The section was headlined “The European Debate” – though there was very little debate going on.
The Evening Standard’s coverage, for example, contained the following:
- “Do you know your EU rights?” – an article which explained that “we all benefit from EU citizens’ rights”, quoted the vice president of the EU Commission and made no mention of the costs of EU red tape, trade barriers and so on.
- “Ignorance is no laughing matter” – a mini-feature quoting left-wing ‘comedian’ Marcus Brigstocke as he explained that euroscepticism is based on “paranoid xenophobia”.
- “So what has Europe ever done for you?” – ten case studies of people who felt they personally benefited from the EU.
- “Time to influence the debate” – an article explaining why we should all vote in May.

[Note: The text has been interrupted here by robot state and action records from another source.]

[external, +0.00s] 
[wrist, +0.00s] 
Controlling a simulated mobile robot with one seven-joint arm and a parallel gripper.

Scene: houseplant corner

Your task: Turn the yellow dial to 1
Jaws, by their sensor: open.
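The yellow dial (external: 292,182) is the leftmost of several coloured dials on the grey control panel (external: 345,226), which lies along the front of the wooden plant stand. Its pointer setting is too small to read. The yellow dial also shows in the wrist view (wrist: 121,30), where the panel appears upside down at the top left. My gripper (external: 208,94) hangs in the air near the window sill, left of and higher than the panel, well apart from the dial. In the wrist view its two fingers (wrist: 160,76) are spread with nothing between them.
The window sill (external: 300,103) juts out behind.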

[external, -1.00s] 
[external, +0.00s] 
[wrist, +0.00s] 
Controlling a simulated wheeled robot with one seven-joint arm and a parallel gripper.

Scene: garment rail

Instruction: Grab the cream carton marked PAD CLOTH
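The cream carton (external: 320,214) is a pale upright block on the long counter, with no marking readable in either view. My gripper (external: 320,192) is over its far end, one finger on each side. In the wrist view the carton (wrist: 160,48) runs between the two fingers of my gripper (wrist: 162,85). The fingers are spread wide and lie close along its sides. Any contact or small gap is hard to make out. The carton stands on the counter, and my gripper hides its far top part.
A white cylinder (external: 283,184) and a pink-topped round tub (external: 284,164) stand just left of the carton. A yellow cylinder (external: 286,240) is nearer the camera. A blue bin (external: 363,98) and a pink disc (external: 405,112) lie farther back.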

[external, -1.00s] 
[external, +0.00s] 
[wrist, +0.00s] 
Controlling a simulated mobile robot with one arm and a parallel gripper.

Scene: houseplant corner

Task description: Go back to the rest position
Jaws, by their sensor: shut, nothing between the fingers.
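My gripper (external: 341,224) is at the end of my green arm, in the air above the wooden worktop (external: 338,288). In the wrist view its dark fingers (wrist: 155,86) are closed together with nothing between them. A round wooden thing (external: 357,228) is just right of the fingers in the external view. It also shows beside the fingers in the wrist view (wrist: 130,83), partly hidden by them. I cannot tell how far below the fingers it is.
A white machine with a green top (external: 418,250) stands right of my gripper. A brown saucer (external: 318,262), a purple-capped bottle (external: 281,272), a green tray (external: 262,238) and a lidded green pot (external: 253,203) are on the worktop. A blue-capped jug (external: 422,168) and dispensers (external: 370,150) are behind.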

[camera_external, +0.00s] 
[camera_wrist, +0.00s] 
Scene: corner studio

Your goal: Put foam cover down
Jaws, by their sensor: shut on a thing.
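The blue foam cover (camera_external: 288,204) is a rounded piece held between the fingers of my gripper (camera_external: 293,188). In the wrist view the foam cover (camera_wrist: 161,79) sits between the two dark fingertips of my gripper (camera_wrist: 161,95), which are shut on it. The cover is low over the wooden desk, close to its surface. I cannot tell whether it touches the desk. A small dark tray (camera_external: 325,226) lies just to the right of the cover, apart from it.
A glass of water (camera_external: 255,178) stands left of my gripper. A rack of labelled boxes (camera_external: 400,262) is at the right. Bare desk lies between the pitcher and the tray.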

- “Building bridges and reaching out so we can all have our say” – an opinion piece by Viviane Reding, the vice president of the EU Commission repeating the message that we benefit from EU membership.
- “The word on the street” – a vox-pop of eight members of the public, five of whom were pro-EU, one was a eurosceptic who “would begrudgingly vote to stay in” and two were undecided, a split totally at odds with the opinion polls on the topic.
The answer as to how this weird propaganda came to be published lies in six simple words: “In association with the European Commission”.
In translation, it’s an advert – presented as part of the newspaper, but bought and paid for by the EU. Judging by the fact the freelance authors and the headlines were the same in each publication, the money seems to have been sufficient to buy them editorial control of the content.
So I asked the EU Commission office in London how much they paid for The European ‘Debate’ to be published. The answer is £65,000.
That’s quite shocking when you think about it. If a company paid for a newspaper to publish a glowing review of their own product which they had commissioned, we would call it an advert – by law, it would have to be clearly labelled as such. This is even worse – not only is the EU taking out such adverts to propagandise the electorate at a time when we are deciding whether to keep funding it or withdraw, but they are using our own taxes to do so.
In their reply they even boasted of the “value for money” in reaching 2.6m people with their political message.
When I challenged them over it, their response was to claim the piece was balanced because it “included UKIP”. Nigel Farage was indeed quoted – saying how important the 2015 European elections are, and nothing more. Nowhere was the increasingly popular idea of leaving the EU represented, except to smear it as ignorant and xenophobic.
This is an out-and-out attempt to unduly influence our decision about the future of our democracy. We probably all expected the EU to throw money at an in/out referendum in the UK – in fact, their campaign has already started.